_Your task_:
For the material that follows, return exactly the lines from the one with "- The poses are" through the one with "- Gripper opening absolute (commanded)", both ends included.

(Stored items)

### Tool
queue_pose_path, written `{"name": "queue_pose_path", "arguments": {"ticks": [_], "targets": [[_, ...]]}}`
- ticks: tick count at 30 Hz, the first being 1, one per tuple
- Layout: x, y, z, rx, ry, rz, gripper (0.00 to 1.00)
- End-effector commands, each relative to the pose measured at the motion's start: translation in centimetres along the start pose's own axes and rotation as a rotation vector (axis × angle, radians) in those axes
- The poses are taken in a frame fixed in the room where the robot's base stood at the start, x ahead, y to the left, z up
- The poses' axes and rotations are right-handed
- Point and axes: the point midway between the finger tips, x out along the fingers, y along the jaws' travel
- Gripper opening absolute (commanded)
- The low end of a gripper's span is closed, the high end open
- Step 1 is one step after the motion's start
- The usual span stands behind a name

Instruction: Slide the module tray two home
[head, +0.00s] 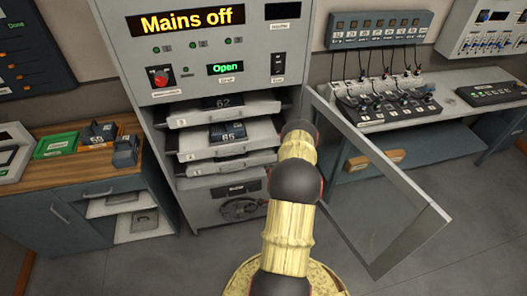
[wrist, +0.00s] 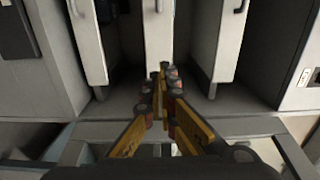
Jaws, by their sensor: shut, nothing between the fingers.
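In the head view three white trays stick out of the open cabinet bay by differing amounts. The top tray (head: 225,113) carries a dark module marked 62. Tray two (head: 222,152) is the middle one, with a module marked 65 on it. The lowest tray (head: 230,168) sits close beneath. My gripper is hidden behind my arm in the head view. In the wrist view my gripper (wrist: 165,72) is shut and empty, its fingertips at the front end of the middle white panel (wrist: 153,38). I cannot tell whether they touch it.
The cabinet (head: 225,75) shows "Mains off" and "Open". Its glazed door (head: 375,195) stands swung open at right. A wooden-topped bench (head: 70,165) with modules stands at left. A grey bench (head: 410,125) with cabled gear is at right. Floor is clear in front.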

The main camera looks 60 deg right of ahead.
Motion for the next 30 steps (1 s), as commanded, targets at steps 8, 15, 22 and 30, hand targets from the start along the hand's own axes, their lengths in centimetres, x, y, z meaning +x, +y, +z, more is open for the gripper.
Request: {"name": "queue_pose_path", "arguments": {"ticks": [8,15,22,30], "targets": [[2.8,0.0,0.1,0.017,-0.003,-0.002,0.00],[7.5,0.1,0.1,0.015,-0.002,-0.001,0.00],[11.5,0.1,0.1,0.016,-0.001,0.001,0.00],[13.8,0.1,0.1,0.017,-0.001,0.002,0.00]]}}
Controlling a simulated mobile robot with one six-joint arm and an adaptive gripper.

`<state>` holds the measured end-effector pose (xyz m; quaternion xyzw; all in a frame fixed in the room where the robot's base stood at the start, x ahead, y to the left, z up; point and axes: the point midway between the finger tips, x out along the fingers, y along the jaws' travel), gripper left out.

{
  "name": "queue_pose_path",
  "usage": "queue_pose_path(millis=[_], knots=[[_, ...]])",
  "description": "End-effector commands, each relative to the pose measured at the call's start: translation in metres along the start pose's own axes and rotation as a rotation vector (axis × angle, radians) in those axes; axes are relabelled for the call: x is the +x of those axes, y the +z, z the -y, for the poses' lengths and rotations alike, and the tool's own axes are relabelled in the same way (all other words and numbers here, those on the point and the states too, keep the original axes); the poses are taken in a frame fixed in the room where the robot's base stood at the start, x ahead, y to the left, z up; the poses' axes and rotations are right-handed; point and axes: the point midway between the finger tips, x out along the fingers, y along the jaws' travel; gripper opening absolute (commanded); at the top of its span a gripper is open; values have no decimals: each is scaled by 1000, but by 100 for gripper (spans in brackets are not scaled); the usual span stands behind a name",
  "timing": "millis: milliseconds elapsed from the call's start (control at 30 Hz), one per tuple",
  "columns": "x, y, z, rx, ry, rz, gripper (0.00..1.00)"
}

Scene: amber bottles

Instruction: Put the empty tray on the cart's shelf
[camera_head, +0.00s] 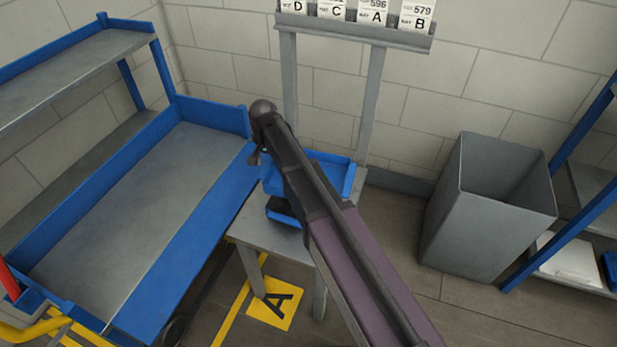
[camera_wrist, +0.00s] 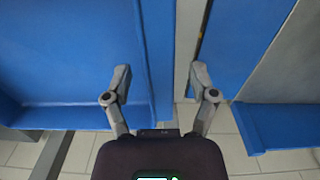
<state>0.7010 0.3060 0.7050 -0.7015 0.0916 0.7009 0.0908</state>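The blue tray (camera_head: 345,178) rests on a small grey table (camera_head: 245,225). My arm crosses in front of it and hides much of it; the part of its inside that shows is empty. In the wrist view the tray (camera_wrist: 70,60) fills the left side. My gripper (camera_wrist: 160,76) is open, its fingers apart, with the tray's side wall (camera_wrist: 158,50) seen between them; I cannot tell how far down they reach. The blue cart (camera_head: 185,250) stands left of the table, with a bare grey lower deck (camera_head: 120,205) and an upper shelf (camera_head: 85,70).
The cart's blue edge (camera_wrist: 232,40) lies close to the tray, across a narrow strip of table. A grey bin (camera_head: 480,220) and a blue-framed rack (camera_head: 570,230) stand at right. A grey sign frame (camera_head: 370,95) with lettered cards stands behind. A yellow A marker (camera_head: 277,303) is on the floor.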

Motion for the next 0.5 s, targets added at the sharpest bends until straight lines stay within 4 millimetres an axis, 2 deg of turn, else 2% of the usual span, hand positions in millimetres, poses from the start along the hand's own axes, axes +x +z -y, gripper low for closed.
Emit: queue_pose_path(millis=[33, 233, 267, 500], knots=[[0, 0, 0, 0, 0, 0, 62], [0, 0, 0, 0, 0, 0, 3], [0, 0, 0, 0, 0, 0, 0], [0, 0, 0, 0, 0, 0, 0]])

_Output for this task_:
- The poses are taken in a frame fixed in the room where the robot's base stood at the start, x ahead, y to the left, z up
- The poses' axes and rotations are right-handed
- Point and axes: the point midway between the finger tips, x out along the fingers, y along the jaws' travel
- Gripper opening absolute (commanded)

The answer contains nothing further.